- DATA SHOWN:
_ _ _ _ _ _ _
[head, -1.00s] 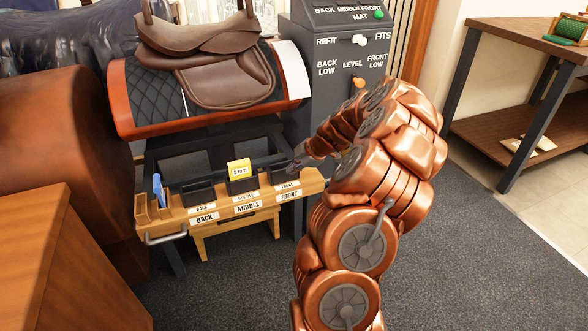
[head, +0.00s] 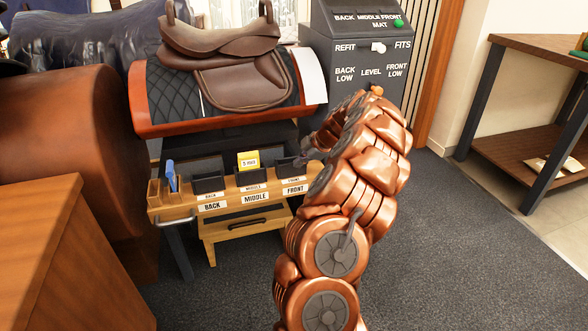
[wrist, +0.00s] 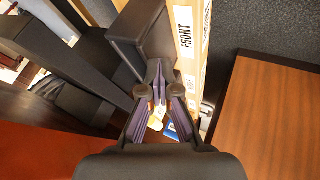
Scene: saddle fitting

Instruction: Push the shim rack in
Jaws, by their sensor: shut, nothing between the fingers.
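The shim rack (head: 222,208) is a light wooden tray under the saddle stand, with dark bins labelled BACK, MIDDLE and FRONT and a metal handle at its left end. A yellow 5 mm shim (head: 248,160) stands in the middle bin. Blue shims (head: 171,176) stand in a wooden holder at the left end. My gripper (head: 308,152) is at the rack's right end by the FRONT bin, partly hidden by my arm. In the wrist view my gripper (wrist: 158,88) is shut and empty, its tips close to the FRONT bin (wrist: 143,38); contact is unclear.
The saddle (head: 220,65) sits on its padded stand above the rack. A grey control panel (head: 365,60) stands behind my arm. A small wooden stool (head: 245,225) is under the rack. A wooden cabinet (head: 50,250) is at front left. Carpet on the right is clear.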

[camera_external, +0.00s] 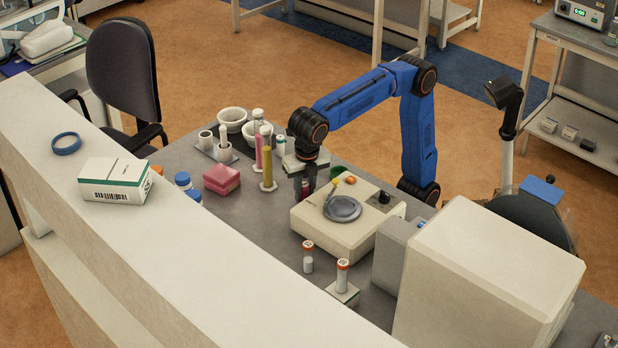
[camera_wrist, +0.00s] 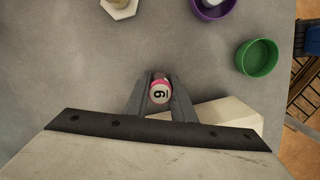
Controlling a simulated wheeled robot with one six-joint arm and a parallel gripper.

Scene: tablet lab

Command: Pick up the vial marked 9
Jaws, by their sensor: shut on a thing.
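The vial marked 9 (camera_wrist: 159,92) shows from above in the wrist view, with a round white top bearing the digit and a pink-red ring around it. My gripper (camera_wrist: 160,85) has one finger on each side of the vial and is shut on it. In the external view my gripper (camera_external: 306,188) points down at the left edge of the balance, and a small red part of the vial (camera_external: 304,190) shows between the fingers. How far the vial's base is from the bench cannot be told.
The balance (camera_external: 318,224) with its grey pan stands close on the right. Tall tubes (camera_external: 267,165), white mortars (camera_external: 232,119) and a pink box (camera_external: 221,179) stand to the left. A green bowl (camera_wrist: 257,57) and a purple bowl (camera_wrist: 212,8) are in the wrist view. Orange-capped vials (camera_external: 308,257) stand in front.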

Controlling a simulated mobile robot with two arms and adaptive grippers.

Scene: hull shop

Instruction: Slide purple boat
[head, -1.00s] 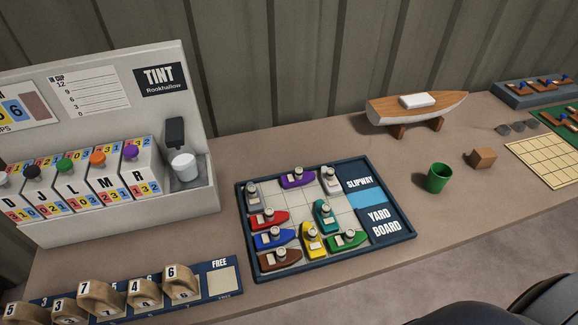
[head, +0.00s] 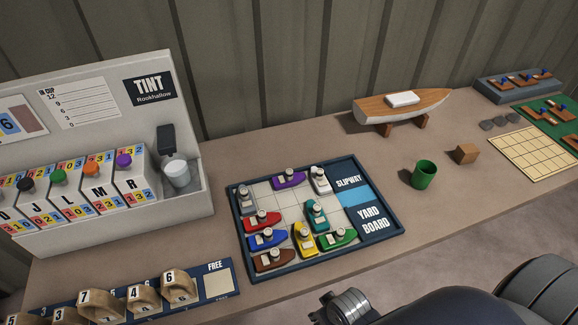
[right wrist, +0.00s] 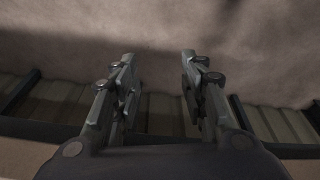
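The purple boat (head: 289,179) sits at the top edge of the yard board (head: 330,258), between a grey boat (head: 246,200) on the left and a white-grey boat (head: 320,180) on the right. Red (head: 262,221), blue (head: 267,238), brown (head: 273,259), yellow (head: 304,239), teal (head: 316,215) and green (head: 338,237) boats stand below it. The slipway is a blue patch (head: 355,197) at the right side. My right gripper (right wrist: 158,75) is open and empty in the right wrist view, away from the board. My left gripper is in neither view.
A tint box (head: 110,220) stands at the left, with numbered blocks on a rack (head: 215,285) in front. A green cup (head: 423,174), a wooden block (head: 466,154) and a model hull (head: 400,105) are right of the board. The table in front of the board is clear.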

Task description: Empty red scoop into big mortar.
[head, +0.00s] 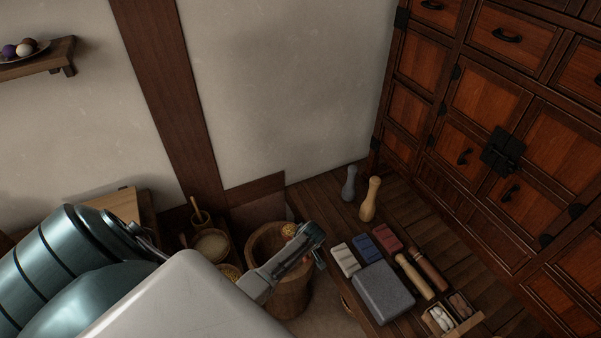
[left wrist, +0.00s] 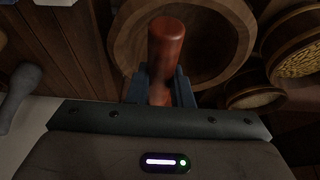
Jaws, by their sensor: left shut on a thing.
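The big mortar (head: 290,295), a tall round wooden tub, stands on the floor at the lower middle of the head view. In the left wrist view its round rim and hollow (left wrist: 225,45) lie beyond my fingers. My left gripper (head: 316,245) is over the mortar's right side, shut on the red scoop. The scoop's red-brown handle (left wrist: 166,50) stands between the fingers in the left wrist view. A small yellowish lump (head: 289,230) shows at the mortar's far rim; I cannot tell whether it is the scoop's load. The scoop's bowl is not clearly visible. My right gripper is out of view.
Right of the mortar, a low wooden platform holds a grey stone block (head: 383,293), coloured blocks (head: 363,246), rollers and two pestle shapes (head: 370,198). Left of it stand small containers (head: 211,245); a basket of yellow grain (left wrist: 298,55) is close by. A cabinet (head: 500,120) fills the right.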

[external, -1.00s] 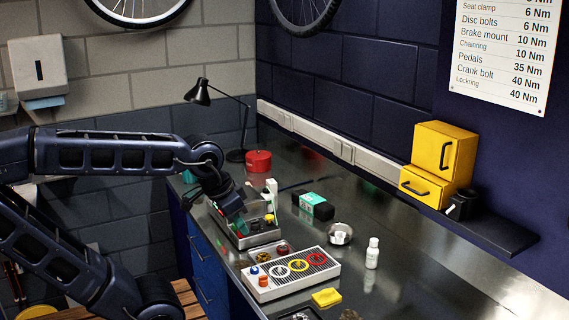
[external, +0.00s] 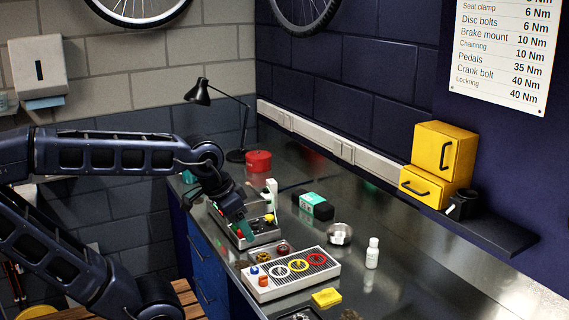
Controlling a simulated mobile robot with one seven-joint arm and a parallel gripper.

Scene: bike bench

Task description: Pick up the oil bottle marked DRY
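A small white bottle with a white cap (external: 372,253) stands upright on the bench, right of the middle. Its marking is too small to read. A white and green upright thing (external: 271,190) stands farther back, near my gripper. It may be another bottle, but I cannot read any label. No word DRY can be made out in the view. My gripper (external: 245,230) points down over a grey tray (external: 262,240) at the bench's left edge, well left of the white bottle. Its fingertips are small and partly hidden, so I cannot tell if they hold anything.
A panel with coloured rings (external: 325,273), a yellow block (external: 326,297), a metal bowl (external: 339,234) and a black and green box (external: 316,206) lie on the bench. A red tin (external: 258,161) and a lamp (external: 201,93) stand behind. Yellow boxes (external: 432,165) sit on the shelf.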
_ _ _ _ _ _ _
- EXERCISE OBJECTIVE:
Write out the material above once more, exactly as it reads, with no pictures.

- RIGHT ANSWER:
[head, -1.00s] 
[head, +0.00s] 
[wrist, +0.00s] 
Scene: saddle fitting

Instruction: Push the shim rack in
Jaws, by their sensor: shut, nothing between the fingers.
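The shim rack (head: 222,208) is a light wooden tray under the saddle stand, with dark bins labelled BACK, MIDDLE and FRONT and a metal handle at its left end. A yellow 5 mm shim (head: 248,160) stands in the middle bin. Blue shims (head: 171,176) stand in a wooden holder at the left end. My gripper (head: 308,152) is at the rack's right end by the FRONT bin, partly hidden by my arm. In the wrist view my gripper (wrist: 158,88) is shut and empty, its tips close to the FRONT bin (wrist: 143,38); contact is unclear.
The saddle (head: 220,65) sits on its padded stand above the rack. A grey control panel (head: 365,60) stands behind my arm. A small wooden stool (head: 245,225) is under the rack. A wooden cabinet (head: 50,250) is at front left. Carpet on the right is clear.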

[camera_external, +0.00s] 
[camera_wrist, +0.00s] 
Controlling a simulated wheeled robot with one six-joint arm and a parallel gripper.

Scene: tablet lab

Command: Pick up the vial marked 9
Jaws, by their sensor: shut on a thing.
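The vial marked 9 (camera_wrist: 159,92) shows from above in the wrist view, with a round white top bearing the digit and a pink-red ring around it. My gripper (camera_wrist: 160,85) has one finger on each side of the vial and is shut on it. In the external view my gripper (camera_external: 306,188) points down at the left edge of the balance, and a small red part of the vial (camera_external: 304,190) shows between the fingers. How far the vial's base is from the bench cannot be told.
The balance (camera_external: 318,224) with its grey pan stands close on the right. Tall tubes (camera_external: 267,165), white mortars (camera_external: 232,119) and a pink box (camera_external: 221,179) stand to the left. A green bowl (camera_wrist: 257,57) and a purple bowl (camera_wrist: 212,8) are in the wrist view. Orange-capped vials (camera_external: 308,257) stand in front.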

Controlling a simulated mobile robot with two arms and adaptive grippers.

Scene: hull shop

Instruction: Slide purple boat
[head, -1.00s] 
[head, +0.00s] 
[right wrist, +0.00s] 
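The purple boat (head: 289,179) sits at the top edge of the yard board (head: 330,258), between a grey boat (head: 246,200) on the left and a white-grey boat (head: 320,180) on the right. Red (head: 262,221), blue (head: 267,238), brown (head: 273,259), yellow (head: 304,239), teal (head: 316,215) and green (head: 338,237) boats stand below it. The slipway is a blue patch (head: 355,197) at the right side. My right gripper (right wrist: 158,75) is open and empty in the right wrist view, away from the board. My left gripper is in neither view.
A tint box (head: 110,220) stands at the left, with numbered blocks on a rack (head: 215,285) in front. A green cup (head: 423,174), a wooden block (head: 466,154) and a model hull (head: 400,105) are right of the board. The table in front of the board is clear.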

Task description: Empty red scoop into big mortar.
[head, +0.00s] 
[left wrist, +0.00s] 
Jaws, by their sensor: left shut on a thing.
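The big mortar (head: 290,295), a tall round wooden tub, stands on the floor at the lower middle of the head view. In the left wrist view its round rim and hollow (left wrist: 225,45) lie beyond my fingers. My left gripper (head: 316,245) is over the mortar's right side, shut on the red scoop. The scoop's red-brown handle (left wrist: 166,50) stands between the fingers in the left wrist view. A small yellowish lump (head: 289,230) shows at the mortar's far rim; I cannot tell whether it is the scoop's load. The scoop's bowl is not clearly visible. My right gripper is out of view.
Right of the mortar, a low wooden platform holds a grey stone block (head: 383,293), coloured blocks (head: 363,246), rollers and two pestle shapes (head: 370,198). Left of it stand small containers (head: 211,245); a basket of yellow grain (left wrist: 298,55) is close by. A cabinet (head: 500,120) fills the right.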

[external, -1.00s] 
[external, +0.00s] 
Controlling a simulated mobile robot with one seven-joint arm and a parallel gripper.

Scene: bike bench

Task description: Pick up the oil bottle marked DRY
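A small white bottle with a white cap (external: 372,253) stands upright on the bench, right of the middle. Its marking is too small to read. A white and green upright thing (external: 271,190) stands farther back, near my gripper. It may be another bottle, but I cannot read any label. No word DRY can be made out in the view. My gripper (external: 245,230) points down over a grey tray (external: 262,240) at the bench's left edge, well left of the white bottle. Its fingertips are small and partly hidden, so I cannot tell if they hold anything.
A panel with coloured rings (external: 325,273), a yellow block (external: 326,297), a metal bowl (external: 339,234) and a black and green box (external: 316,206) lie on the bench. A red tin (external: 258,161) and a lamp (external: 201,93) stand behind. Yellow boxes (external: 432,165) sit on the shelf.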

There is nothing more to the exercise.